Monumen
Nasional
Purnawan
Andra ; Peminat Kajian Sosial Budaya Masyarakat
|
TEMPO.CO,
24 Mei 2014
Monumen
Nasional (Monas) adalah sebuah lanskap monumental, bukan hanya bagi Kota
Jakarta, tapi juga menjadi representasi perjalanan bangsa. Ia simbolisasi
filosofi, visi, dan gagasan besar di baliknya.
Monas
menjadi referensi untuk mengidentifikasi diri sebagai "manusia" dan
atau sebagai "bangsa Indonesia". Di sekujur tubuhnya, diorama,
bentuk dasar, sampai dengan ukuran teknisnya, memuat simbol perjalanan bangsa
dari, menjadi, dan menuju "Indonesia". Memahami Monas diharapkan
menumbuhkan semangat nasionalisme yang kuat, tegak, dan terus menyala seperti
wujudnya.
Pembuatannya
pernah ditentang keras karena dianggap hanya menjadi politik mercusuar
daripada kebijakan pro-rakyat. Emas 38 kilogram dan uang Rp 5,8 miliar pada
masanya dianggap lebih baik digunakan untuk menata ekonomi rakyat yang sedang
kritis daripada membangun monumen narsis atas nama jati diri bangsa. Monas
menjadi penanda pembentukan identitas dogmatik, tapi juga menyimpan luka-luka
sejarah dan sosial.
Monas
bukan hanya romantisme dan heroisme. Ia juga menjadi penanda pergumulan
identitas dan spiritualitas dalam jejaring simbolik kosmologis hingga
filosofisnya. Wujudnya yang meruncing ke langit merupakan simbol lingga,
turunan bentuk obelisk, yang menjadi bentuk universal di seluruh bangsa di
dunia.
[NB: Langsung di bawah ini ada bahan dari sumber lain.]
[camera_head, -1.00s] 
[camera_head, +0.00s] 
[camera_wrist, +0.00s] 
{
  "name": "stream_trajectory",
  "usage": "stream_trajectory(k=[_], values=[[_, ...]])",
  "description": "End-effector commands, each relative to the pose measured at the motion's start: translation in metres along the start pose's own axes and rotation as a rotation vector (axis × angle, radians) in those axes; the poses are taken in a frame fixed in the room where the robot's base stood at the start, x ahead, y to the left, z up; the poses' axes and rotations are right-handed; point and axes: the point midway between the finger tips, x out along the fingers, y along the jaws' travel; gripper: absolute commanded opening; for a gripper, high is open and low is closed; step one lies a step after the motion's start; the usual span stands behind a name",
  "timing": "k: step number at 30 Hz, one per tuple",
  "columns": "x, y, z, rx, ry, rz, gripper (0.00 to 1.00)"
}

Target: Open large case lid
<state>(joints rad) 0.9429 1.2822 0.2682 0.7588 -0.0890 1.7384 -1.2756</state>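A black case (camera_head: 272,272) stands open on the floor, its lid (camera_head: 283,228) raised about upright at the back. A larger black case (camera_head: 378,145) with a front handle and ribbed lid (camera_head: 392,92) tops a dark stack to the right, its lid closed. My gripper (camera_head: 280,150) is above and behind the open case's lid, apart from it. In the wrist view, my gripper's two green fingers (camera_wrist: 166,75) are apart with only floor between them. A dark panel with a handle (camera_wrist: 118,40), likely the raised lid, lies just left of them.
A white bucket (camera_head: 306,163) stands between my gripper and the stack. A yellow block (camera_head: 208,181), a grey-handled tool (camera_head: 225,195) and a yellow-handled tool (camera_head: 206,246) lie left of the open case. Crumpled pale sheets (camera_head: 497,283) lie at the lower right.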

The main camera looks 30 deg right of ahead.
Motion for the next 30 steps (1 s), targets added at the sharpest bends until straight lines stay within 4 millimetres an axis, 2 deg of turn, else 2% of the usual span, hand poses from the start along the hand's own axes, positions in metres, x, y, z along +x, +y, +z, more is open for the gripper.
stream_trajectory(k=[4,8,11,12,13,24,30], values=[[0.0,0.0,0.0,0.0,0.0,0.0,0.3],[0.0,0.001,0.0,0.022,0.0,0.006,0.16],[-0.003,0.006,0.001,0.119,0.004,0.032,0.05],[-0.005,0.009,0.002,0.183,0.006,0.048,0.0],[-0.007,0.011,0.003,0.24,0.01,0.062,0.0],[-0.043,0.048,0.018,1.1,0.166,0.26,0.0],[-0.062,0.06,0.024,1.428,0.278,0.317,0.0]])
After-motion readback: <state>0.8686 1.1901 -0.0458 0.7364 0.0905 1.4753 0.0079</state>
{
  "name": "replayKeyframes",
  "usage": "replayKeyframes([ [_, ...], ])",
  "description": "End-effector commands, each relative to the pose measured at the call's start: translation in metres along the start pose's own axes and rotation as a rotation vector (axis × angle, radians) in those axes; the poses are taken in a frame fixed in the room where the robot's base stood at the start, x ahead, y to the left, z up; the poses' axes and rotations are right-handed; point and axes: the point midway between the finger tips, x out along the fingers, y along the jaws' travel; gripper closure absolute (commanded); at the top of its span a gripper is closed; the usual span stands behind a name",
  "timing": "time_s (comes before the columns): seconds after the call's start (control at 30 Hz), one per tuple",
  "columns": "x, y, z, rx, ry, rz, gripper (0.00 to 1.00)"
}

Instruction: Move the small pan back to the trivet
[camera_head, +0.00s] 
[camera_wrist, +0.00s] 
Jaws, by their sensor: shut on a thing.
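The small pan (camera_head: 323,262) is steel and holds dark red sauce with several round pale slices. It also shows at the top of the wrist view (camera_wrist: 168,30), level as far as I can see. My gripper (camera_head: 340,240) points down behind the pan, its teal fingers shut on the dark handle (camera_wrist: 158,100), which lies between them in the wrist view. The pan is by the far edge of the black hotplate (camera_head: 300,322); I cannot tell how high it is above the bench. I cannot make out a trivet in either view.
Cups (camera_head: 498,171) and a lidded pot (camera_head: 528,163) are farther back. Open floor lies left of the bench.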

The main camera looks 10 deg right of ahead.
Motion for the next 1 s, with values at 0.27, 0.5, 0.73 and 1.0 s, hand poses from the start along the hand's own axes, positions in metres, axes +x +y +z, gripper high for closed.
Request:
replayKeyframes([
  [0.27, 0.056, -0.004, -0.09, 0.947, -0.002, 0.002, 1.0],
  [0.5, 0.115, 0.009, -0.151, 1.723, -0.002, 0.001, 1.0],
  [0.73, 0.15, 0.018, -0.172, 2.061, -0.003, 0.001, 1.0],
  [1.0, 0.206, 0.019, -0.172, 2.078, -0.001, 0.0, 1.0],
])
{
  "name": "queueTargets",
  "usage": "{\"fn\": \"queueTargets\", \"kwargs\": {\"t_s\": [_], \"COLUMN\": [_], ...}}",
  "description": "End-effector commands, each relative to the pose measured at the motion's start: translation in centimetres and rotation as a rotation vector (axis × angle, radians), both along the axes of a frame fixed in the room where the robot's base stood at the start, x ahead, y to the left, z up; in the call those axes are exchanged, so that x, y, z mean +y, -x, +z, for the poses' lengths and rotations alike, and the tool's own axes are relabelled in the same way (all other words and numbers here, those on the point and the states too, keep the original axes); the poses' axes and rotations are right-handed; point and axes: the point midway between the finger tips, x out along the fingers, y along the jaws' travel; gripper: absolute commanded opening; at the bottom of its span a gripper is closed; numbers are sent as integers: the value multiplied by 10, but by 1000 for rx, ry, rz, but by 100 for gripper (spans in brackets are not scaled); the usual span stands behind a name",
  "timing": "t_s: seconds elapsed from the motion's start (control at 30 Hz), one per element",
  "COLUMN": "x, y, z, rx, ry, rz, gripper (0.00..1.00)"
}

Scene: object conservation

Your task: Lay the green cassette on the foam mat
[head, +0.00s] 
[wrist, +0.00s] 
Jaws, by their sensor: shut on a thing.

Dengan dasar berbentuk yoni, Monas menggambarkan aktivitas perangkat
utama kemaskulinan yang bertemu dengan pertanda feminimitas, simbolisasi
dominasi kekuasaan dan kekuatan lelaki atas perempuan.
Radhar
Panca Dahana (2012) memaknainya sebagai pemahaman peradaban maskulin, di mana
perempuan secara fitrahi menjadi subordinat di dalamnya. Model seperti ini
merupakan sebuah pengejawantahan dari spiritualisme dan religiusitas atau
agama dari peradaban daratan. Peradaban ini menempatkan langit dan matahari
sebagai entitas pemilik kekuatan tertinggi, di mana kekuatan manusia tidak
dapat menjangkaunya. Mesir, contohnya, menempatkan Dewa Ra (matahari) sebagai
puncak dari segala dewa, di mana piramida dibuat sebagai tanda bakti padanya.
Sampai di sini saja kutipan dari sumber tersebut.